YPBSM (Yayasan Pamulangan Beksa Sasminta Mardawa) yang merupakan sanggar tari klasik Yogyakarta awalnya adalah gabungan antara Mardawa Budaya yang didirikan pada 1962 dan Pamulangan Beksa Ngayogyakarta yang didirikan pada 1976. Sepeninggal pendirinya, Rama Sas, pada tahun 1996, segelintir orang-orang yang berdedikasi memutuskan untuk menggabungkan kedua organisasi tersebut menjadi YPBSM. Hingga pada akhirnya, ditetapkanlah tanggal 14 Juli 1998 menjadi tanggal berdirinya YPBSM.

Terdapat enam acara internal yang selalu dilakukan oleh YPBSM setiap tahun. Pertama yaitu ujian kenaikan tingkat yang dilakukan setiap enam bulan sekali. Kedua yaitu pentas untuk memperingati hari ulang tahun yayasan. Ketiga, pentas tutup tahun. Dan keempat yaitu pentas memperingati hari ulang tahun pendiri YPBSM, Rama Sas, atau biasa disebut dengan ‘Selasa Legen’ dan yang terakhir yaitu berpartner dengan pihak Taman Budaya untuk merevitalisasi tarian yang sudah lama.

Akun Instagram yang dimiliki oleh Yayasan Pamulangan Beksa Sasminta Mardawa yang berisi informasi terkait kegiatan yang mereka laksanakan.

Sampai saat ini, YPBSM semakin eksis di mata masyarakat baik nasional hingga internasional. Dengan mengikuti perkembangan zaman, YPBSM juga memiliki website, serta akun Instagram sebagai tempat penyampaian kegiatan dan promosi. YPBSM menyediakan dua jenis kelas, yaitu kelas anak-anak dan kelas dewasa. Muridnya pun berasal dari berbagai macam kota dan negara.

Menurut Iin, salah satu orang tua yang mengikutsertakan anaknya di YPBSM, seni tari sangat berguna untuk melatih kesabaran yang tertuang dari gerakan-gerakan tarian ini. “Tarian yang diajarkan sangat lembut dan gemulai. Aku senang bergabung di sini karena aku suka nari,” ujar Annisa, murid kelas 2 SMP yang mengikuti sanggar YPBSM.

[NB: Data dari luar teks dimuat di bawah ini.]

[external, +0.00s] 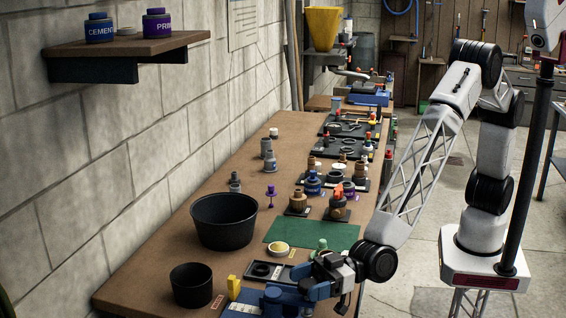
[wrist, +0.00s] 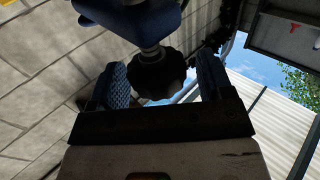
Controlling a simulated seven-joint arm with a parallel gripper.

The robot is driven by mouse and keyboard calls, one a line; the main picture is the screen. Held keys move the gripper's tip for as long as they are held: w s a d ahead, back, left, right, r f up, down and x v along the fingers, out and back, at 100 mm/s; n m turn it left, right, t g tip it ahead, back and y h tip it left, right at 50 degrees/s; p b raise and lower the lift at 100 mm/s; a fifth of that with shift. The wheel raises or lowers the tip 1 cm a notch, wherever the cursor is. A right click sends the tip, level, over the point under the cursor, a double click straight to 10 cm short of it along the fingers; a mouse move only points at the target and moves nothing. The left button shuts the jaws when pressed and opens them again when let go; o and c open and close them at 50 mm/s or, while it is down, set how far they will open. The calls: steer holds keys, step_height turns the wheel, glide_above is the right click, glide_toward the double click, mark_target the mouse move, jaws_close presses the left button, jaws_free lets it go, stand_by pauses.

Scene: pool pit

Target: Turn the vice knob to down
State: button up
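The blue vice (external: 273,299) stands at the near end of the bench, partly hidden behind my gripper (external: 310,289). In the wrist view, the vice's blue body (wrist: 132,18) is at the top, with a short metal shaft leading to a dark, lobed knob (wrist: 160,75). My gripper (wrist: 163,82) has its two blue textured fingers on either side of this knob. The fingers are apart, with a visible gap on the right; I cannot tell whether the left finger touches the knob. In the external view the knob cannot be made out.
A black tray (external: 286,272) and a small bowl of yellow material (external: 279,248) lie just behind the vice. A yellow block (external: 234,286) and two black buckets (external: 224,222) stand to the left. A green mat (external: 338,236) and several fittings fill the bench farther back.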

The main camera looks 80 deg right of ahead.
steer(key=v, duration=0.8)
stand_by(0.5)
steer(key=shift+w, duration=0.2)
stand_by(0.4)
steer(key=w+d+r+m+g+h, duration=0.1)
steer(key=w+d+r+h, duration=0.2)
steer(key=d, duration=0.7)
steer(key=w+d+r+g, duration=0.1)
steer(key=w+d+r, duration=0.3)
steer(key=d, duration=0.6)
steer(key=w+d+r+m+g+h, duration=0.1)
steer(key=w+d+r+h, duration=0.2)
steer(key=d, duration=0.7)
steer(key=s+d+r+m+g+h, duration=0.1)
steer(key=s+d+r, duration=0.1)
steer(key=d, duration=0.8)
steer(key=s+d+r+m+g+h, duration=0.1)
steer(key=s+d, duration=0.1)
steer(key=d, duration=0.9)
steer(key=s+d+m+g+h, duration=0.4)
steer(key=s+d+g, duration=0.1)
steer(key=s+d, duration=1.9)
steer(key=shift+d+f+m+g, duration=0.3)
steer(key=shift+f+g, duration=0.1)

“Sejak diberlakukannya UU Keistimewaan DIY yang mewajibkan adanya mata pelajaran seni budaya pada tahun 2013, yayasan semakin ramai. Tidak hanya tuntutan dari sekolah, tetapi orang-orang yang ingin belajar juga banyak. Saat ini, siswa yang aktif ada sekitar 350-an” ujar Ali, ketua koordinator YPBSM sekaligus putra tunggal Rama Sas.

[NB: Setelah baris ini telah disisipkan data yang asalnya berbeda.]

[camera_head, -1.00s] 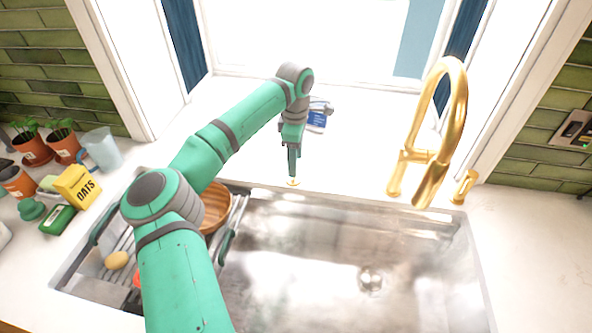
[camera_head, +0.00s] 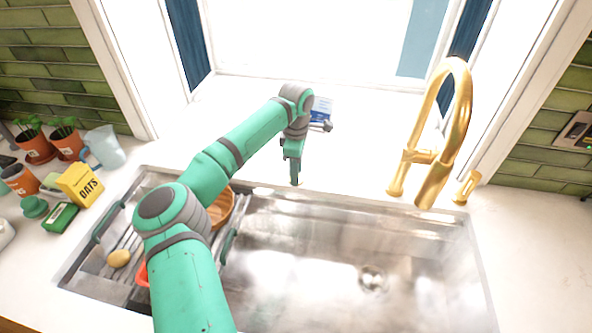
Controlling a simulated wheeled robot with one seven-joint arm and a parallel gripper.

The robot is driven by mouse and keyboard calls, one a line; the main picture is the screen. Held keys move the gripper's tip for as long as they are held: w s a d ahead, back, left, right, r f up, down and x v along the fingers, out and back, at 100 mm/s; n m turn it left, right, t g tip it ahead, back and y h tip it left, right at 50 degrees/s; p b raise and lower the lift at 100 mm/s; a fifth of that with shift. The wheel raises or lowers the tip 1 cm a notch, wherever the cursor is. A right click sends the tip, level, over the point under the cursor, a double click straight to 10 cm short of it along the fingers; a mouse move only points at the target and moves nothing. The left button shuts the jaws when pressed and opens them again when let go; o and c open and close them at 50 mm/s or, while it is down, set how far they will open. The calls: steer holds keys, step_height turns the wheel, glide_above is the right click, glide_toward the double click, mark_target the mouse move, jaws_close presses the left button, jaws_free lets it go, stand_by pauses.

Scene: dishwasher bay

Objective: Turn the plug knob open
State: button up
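My gripper (camera_head: 296,178) points down at the back rim of the sink, left of the gold faucet. Its fingertips are at the spot on the counter where a small round gold knob sits. The fingers now cover that knob almost wholly, so I cannot see which way it is turned. The fingers look narrow from here, and I cannot tell if they are open, shut or gripping the knob. The steel sink (camera_head: 300,240) has a round drain (camera_head: 372,279) in its floor.
A tall gold faucet (camera_head: 459,120) and a small gold fitting (camera_head: 466,187) stand at right. A wooden bowl (camera_head: 222,208) sits by a rack at the sink's left. An oats box (camera_head: 80,185) and potted plants (camera_head: 68,140) are farther left. The right counter is clear.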

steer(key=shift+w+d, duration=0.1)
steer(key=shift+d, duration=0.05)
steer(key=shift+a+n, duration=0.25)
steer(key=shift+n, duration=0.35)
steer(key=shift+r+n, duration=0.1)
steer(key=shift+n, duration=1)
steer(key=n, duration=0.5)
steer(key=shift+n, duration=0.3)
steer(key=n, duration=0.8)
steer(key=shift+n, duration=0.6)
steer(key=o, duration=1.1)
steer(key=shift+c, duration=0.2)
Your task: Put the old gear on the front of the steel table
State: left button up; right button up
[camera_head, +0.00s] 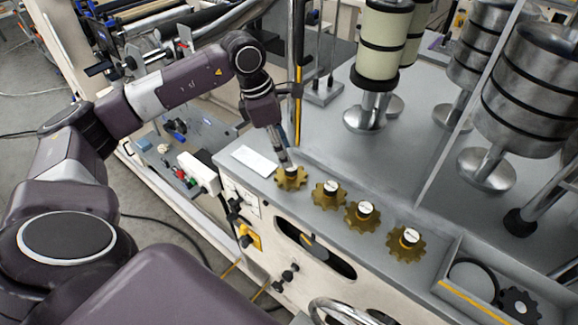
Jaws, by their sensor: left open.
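Several brass-coloured gears stand in a row near the front edge of the grey steel top (330,172). The leftmost gear (291,179) is at my left gripper (286,160), which reaches down to it from above. The gripper is open, its fingertips at the gear's hub; I cannot tell whether they touch it. The other brass gears, the second (327,195), the third (362,216) and the rightmost (406,244), have pale-topped hubs. Which gear is the old one cannot be told from its look. My right gripper is not in view.
A white card (254,160) lies left of the gears. Steel rollers (530,90) and a cream roller (384,40) stand behind the row.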

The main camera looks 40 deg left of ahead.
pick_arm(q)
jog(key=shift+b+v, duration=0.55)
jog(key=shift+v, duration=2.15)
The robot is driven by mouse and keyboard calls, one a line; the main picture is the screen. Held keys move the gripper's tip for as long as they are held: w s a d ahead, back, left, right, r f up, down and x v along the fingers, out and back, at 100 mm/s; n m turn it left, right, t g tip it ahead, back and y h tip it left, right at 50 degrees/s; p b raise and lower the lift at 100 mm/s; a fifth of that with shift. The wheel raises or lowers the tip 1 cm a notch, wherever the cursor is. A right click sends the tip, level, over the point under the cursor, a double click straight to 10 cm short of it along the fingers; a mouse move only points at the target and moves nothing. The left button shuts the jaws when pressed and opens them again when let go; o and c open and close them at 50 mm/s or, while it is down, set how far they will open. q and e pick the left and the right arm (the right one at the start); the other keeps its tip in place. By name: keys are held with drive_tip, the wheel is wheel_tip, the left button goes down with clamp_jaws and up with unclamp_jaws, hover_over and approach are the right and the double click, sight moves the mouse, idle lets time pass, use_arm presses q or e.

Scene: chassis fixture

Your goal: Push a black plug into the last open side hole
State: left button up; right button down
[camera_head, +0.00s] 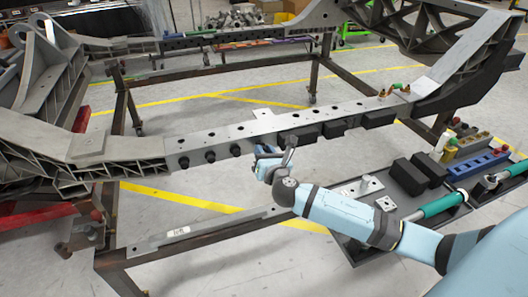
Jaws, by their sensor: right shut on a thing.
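The grey chassis rail (240,132) runs across the middle of the head view. Three black plugs, a left one (184,163), a middle one (209,157) and a right one (236,150), sit in a row in its side face. My right gripper (268,153) is at the side face, just right of that row. It is shut on a black plug, which the fingers and wrist mostly hide. I cannot tell how far that plug is in the hole. My left gripper is not in view.
Black blocks (334,128) line the rail right of my gripper. A dark tray (352,250) below holds two black blocks (409,176), metal parts and a teal-handled tool (442,204). A blue holder (478,164) stands at its far right. A steel frame (200,240) supports the chassis.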

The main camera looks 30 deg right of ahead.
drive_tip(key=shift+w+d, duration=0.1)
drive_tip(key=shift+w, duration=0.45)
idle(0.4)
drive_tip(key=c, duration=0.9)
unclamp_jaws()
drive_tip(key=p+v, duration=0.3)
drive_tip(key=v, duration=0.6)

Ali mengatakan bahwa YPBSM selalu konsisten untuk menjalani kegiatan. “Yang membuat kita yakin untuk terus berjalan adalah dukungan dari pemerintah yang sudah memberikan slogan ‘Pusat Pelatihan Tari Klasik Yogyakarta’,” ujarnya.

“Tari bukan hanya sekedar gerakan,” ujar Tanto (3/9).

Menurut Tanto, kepala koordinator pendidikan sekaligus salah satu pelatih tari di YPBSM, semangat dari Rama Sas merupakan hal yang sangat penting untuk membuat YPBM bertahan.

“Rama Sas bisa melihat orang-orang yang berdedikasi bagus. Ia bisa mengetahui mana orang yang menyepelekan dan mana orang yang ingin maju. Dan dari semangat yang diberikannya, kami pun memiliki tanggung jawab untuk melanjutkannya,” ujar Tanto.

Tanto juga mengatakan bahwa tari yang diajarkan oleh Rama Sas bukan hanya sekedar gerakan, tetapi juga terdapat pembelajaran olah rasa dan karakter di dalamnya. “Saya berlaku, berkegiatan, dan bersosialisasi berdasarkan rasa tari yang telah diajarkan selama ini rasa dari tari bisa kita terapkan asal kita bisa mengungkapkannya dengan benar,” ungkapnya.

Tarian Rengga Martaya yang sedang ditarikan oleh murid di kelas dewasa.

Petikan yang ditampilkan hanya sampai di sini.